15. A system for creating a multiple exposure image from two or more frames of pixels, each pixel being defined by one or more parameters, the system comprising:

a first memory to store pixels of a first frame; and

a comparing unit to compare at least one parameter with a first threshold to determine if a first condition is true, to select pixels for which the first condition is true, and to store the selected pixels in the first memory subsequent to the storing the first frame by replacing corresponding pixels of the first frame with the selected pixels, wherein the comparing unit compares pixels of a second frame, and wherein the first condition is one of the at least one parameter being greater than or less than the first threshold.

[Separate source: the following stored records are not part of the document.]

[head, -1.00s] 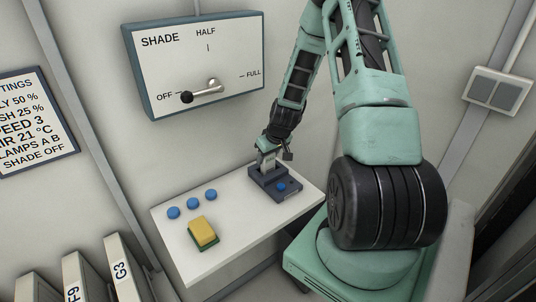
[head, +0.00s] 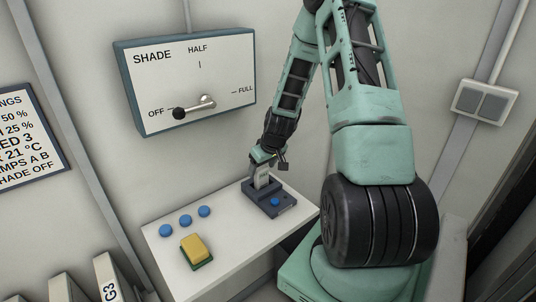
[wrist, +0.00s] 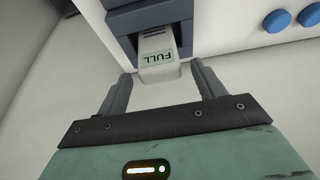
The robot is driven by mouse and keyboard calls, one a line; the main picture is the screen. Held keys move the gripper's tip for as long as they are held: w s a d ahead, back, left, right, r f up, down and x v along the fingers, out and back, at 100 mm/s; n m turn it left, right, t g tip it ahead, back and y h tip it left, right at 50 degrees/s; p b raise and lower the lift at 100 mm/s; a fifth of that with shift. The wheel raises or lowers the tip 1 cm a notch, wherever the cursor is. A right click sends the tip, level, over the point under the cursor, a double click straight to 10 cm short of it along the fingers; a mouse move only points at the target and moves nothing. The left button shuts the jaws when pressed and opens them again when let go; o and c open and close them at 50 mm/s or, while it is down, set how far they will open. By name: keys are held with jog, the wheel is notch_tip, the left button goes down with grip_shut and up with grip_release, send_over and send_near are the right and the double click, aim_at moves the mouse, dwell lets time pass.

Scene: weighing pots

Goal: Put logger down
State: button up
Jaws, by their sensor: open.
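The logger (wrist: 160,62) is a light grey device with a small screen reading FULL. In the wrist view it sits with its far end in a dark blue-grey dock (wrist: 122,20). In the head view the logger (head: 262,178) stands upright in the dock (head: 282,209) on the white shelf. My gripper (wrist: 163,77) is open, its two fingers apart on either side of the logger's near end. Gaps show between the fingers and the logger. In the head view my gripper (head: 262,162) is just above the logger, its fingers too small to make out.
The white shelf (head: 225,245) also holds several blue buttons (head: 185,220) and a yellow-and-green sponge-like block (head: 196,248) to the left. A SHADE panel (head: 185,80) with a lever at OFF hangs on the wall above. Labelled upright boards stand at lower left.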

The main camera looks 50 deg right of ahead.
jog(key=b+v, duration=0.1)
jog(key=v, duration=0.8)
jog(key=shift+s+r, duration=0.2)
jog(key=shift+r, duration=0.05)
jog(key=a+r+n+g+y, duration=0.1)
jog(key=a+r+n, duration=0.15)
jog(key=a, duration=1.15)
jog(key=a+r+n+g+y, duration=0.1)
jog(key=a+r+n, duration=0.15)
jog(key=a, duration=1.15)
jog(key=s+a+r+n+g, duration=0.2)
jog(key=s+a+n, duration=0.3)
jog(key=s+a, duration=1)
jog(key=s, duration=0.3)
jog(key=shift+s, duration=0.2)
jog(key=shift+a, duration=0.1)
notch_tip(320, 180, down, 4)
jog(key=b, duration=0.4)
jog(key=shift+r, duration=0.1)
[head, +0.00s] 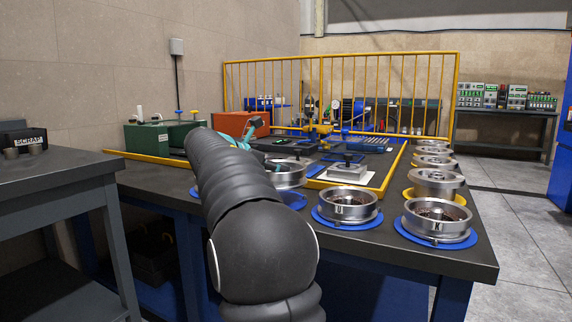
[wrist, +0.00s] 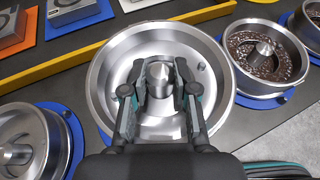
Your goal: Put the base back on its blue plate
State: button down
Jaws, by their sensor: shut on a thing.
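The base is a round, empty silver metal dish (wrist: 215,100) with a post in its middle. My gripper (wrist: 160,88) is shut on that post, with a finger on each side of it. In the head view the base (head: 293,178) shows partly behind my dark arm and appears raised above the table. A blue plate (head: 294,201) shows just below and in front of it, partly hidden by my arm. In the wrist view the base looks larger than its neighbours and covers most of what lies under it.
A filled metal base (head: 348,206) stands close on the right on its own blue plate, with another (head: 437,221) beyond it. In the wrist view a metal part (wrist: 25,140) is at lower left, beside a blue plate edge (wrist: 72,130). A yellow rail (wrist: 60,62) runs behind.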

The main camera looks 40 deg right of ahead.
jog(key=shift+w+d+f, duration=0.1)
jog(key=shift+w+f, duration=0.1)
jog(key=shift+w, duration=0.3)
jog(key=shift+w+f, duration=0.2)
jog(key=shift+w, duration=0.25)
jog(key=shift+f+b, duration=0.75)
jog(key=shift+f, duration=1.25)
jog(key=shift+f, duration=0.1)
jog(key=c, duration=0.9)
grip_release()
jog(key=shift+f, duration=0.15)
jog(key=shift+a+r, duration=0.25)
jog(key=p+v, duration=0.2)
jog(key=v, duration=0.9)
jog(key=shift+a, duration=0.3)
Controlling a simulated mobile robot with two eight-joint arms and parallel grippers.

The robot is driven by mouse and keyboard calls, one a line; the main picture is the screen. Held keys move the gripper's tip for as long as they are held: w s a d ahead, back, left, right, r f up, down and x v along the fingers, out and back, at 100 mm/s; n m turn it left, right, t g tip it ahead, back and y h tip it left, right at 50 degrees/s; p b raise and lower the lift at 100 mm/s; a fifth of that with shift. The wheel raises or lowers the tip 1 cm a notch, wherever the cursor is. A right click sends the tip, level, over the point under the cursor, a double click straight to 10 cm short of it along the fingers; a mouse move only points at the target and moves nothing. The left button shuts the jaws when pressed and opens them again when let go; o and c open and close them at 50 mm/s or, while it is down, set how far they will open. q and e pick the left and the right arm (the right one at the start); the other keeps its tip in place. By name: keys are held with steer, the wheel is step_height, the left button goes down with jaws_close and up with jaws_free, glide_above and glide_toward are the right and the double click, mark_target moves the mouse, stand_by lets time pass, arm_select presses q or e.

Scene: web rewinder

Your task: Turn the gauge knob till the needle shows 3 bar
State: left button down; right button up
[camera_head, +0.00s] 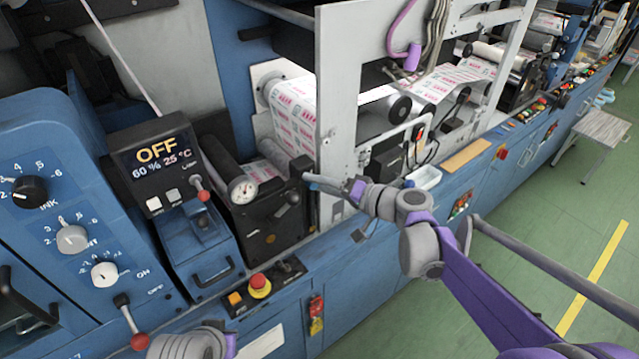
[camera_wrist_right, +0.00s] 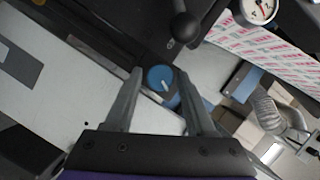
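The pressure gauge (camera_head: 242,190) is a small round white dial on top of the black unit. It also shows at the top edge of the right wrist view (camera_wrist_right: 258,10), where it is partly cut off. Its needle is too small to read. A blue round knob (camera_wrist_right: 160,78) with a pale pointer mark shows in the right wrist view. My right gripper (camera_wrist_right: 159,75) is open, with one finger on each side of the knob; I cannot tell whether they touch it. In the head view my right gripper (camera_head: 309,180) is at the unit's right end.
A red emergency button (camera_head: 259,285) and an orange button (camera_head: 235,299) are below. A black-ball lever (camera_wrist_right: 185,25) is close beyond my right fingers. The white frame plate (camera_head: 340,100) rises beside the gripper.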

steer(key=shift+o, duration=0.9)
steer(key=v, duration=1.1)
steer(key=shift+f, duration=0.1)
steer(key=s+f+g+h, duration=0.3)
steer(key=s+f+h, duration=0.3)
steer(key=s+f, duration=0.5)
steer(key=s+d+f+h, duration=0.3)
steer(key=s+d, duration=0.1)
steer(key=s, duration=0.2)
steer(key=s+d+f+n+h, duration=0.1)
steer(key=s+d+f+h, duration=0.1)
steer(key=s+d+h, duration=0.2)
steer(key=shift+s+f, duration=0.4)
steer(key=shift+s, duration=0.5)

16. The system of claim 15, wherein the first memory is of a size sufficient to store not more than one frame.

17. The system of claim 15, further comprising an image sensor.

18. The system of claim 16, further comprising a display device.

19. The system of claim 17, further comprising a host.

20. The system of claim 15, wherein the first threshold specifies a gray scale parameter.

21. An IC for creating a multiple exposure image from two or more frames of pixels, each pixel defined by at least one parameter, the IC comprising:

a multiple exposure unit that: compares pixels of a second frame to at least one parameter to define pixels with a first threshold to determine if a first condition is true; selects pixels of the second frame for which the first condition is true; and replaces corresponding pixels of the first frame with the selected pixels.

22. The IC of claim 21, wherein the first threshold specifies a gray scale parameter.

23. The IC of claim 21, wherein the first condition is one of the at least one parameter being greater than or less than the first threshold.

24. The IC of claim 23, wherein the first threshold specifies one of a brightness or a color difference parameter.

25. The IC of claim 23, wherein the first threshold specifies a color parameter.